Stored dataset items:
---

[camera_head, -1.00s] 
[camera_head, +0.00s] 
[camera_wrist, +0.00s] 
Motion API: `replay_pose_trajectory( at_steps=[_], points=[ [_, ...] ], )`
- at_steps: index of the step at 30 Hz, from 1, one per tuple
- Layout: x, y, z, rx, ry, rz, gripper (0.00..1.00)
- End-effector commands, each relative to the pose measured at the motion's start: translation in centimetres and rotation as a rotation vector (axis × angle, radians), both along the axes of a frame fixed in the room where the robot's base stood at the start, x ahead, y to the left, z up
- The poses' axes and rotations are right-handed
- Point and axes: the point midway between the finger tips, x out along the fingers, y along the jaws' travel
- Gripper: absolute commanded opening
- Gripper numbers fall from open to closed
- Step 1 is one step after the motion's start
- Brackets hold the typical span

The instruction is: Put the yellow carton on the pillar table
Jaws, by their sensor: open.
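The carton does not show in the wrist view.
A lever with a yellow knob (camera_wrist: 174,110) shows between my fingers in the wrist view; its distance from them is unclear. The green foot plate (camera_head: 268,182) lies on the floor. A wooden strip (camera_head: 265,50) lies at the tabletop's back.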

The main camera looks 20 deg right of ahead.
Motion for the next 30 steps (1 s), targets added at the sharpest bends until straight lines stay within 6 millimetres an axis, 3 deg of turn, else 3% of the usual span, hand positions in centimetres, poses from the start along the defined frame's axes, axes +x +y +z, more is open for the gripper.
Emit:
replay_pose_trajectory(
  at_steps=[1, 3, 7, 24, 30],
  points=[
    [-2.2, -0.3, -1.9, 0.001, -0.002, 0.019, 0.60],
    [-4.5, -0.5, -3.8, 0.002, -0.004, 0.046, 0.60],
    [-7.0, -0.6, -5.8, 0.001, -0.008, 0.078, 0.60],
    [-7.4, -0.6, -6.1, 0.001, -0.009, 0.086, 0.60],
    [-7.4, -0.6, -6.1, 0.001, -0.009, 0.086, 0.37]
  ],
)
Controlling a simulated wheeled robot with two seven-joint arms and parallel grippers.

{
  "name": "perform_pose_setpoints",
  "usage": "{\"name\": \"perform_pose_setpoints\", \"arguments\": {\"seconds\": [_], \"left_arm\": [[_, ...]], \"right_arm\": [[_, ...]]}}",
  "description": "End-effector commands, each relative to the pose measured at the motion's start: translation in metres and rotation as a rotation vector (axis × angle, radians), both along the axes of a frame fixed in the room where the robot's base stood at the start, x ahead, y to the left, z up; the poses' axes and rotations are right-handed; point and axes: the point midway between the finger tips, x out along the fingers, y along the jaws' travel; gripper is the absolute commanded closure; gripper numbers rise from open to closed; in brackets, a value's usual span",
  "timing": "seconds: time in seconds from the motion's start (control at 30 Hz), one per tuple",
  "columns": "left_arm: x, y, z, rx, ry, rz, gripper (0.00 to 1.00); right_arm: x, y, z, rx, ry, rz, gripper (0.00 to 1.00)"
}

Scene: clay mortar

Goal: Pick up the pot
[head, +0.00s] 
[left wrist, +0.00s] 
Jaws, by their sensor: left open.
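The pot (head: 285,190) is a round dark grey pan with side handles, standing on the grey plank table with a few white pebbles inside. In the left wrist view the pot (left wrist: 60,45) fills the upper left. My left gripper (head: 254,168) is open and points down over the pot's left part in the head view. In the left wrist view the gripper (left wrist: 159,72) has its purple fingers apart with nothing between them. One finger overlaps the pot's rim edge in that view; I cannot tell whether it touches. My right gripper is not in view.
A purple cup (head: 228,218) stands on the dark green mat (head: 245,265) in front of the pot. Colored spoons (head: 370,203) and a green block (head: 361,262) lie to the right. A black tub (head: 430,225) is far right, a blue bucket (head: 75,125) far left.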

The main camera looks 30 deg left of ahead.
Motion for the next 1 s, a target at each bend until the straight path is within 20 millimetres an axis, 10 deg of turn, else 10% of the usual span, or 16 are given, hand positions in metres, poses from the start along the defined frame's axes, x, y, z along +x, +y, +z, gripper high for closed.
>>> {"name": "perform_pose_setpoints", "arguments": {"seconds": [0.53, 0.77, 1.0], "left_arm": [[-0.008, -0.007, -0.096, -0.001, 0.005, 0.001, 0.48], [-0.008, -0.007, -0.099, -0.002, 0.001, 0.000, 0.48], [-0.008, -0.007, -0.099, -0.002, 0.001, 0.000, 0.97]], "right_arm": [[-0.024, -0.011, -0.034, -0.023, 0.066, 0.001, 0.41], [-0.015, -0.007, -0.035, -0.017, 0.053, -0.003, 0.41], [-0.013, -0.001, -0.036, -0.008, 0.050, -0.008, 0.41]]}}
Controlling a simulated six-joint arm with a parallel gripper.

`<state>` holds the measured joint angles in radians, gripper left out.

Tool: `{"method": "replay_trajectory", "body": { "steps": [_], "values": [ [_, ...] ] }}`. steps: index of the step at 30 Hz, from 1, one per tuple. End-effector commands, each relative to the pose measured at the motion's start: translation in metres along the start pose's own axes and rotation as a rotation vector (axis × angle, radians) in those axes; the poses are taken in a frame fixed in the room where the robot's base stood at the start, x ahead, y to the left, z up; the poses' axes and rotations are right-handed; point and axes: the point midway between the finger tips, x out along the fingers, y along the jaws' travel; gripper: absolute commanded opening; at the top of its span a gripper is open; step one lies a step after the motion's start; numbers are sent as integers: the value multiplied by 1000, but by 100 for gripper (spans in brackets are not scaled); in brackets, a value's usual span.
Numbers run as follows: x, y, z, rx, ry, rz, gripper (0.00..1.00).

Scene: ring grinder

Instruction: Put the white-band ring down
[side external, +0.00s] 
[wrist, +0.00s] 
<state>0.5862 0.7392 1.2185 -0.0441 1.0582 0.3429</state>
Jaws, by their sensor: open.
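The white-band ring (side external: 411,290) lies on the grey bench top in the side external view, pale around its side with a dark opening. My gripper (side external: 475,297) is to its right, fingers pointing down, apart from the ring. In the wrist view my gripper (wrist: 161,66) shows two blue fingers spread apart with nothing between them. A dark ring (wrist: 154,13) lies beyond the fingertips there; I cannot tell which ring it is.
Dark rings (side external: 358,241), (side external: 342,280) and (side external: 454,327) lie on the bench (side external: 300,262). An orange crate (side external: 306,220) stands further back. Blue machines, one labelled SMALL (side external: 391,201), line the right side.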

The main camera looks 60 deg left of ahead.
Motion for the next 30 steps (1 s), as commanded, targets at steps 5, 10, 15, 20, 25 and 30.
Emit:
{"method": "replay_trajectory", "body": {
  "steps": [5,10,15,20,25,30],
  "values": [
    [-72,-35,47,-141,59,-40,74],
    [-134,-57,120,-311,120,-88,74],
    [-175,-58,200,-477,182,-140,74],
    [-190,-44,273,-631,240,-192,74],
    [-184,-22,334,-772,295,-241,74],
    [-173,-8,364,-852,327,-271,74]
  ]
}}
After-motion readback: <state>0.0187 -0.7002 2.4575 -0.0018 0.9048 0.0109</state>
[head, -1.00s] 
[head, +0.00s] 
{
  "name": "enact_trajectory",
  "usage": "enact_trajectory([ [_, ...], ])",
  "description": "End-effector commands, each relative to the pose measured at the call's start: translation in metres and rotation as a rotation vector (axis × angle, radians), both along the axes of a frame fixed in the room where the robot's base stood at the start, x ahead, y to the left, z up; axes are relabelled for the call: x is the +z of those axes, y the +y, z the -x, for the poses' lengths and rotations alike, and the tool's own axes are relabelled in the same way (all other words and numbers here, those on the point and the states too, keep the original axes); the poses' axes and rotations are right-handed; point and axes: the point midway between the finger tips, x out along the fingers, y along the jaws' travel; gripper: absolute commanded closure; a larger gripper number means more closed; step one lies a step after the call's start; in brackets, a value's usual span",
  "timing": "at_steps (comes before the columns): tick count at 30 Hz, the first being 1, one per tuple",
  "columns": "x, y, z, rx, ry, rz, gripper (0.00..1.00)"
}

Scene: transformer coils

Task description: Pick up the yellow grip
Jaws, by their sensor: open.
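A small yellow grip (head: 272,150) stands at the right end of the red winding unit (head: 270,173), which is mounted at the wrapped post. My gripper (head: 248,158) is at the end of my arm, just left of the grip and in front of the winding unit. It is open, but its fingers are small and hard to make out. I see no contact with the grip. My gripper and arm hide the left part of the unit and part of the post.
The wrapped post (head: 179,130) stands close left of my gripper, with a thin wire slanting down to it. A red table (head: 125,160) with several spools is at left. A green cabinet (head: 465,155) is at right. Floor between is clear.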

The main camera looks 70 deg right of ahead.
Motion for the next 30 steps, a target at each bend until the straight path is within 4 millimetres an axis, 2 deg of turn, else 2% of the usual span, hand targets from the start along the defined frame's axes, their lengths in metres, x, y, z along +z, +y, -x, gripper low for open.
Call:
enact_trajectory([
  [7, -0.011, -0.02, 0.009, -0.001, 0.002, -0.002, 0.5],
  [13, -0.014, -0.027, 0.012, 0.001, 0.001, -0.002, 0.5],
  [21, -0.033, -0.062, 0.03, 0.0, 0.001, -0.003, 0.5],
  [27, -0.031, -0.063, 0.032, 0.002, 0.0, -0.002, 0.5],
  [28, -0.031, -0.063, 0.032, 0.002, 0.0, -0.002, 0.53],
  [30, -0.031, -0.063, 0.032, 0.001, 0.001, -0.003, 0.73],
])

---

DO THIS:
Give the count of lines holding the word "Controlling", with no other words.

FULL SOLUTION:
2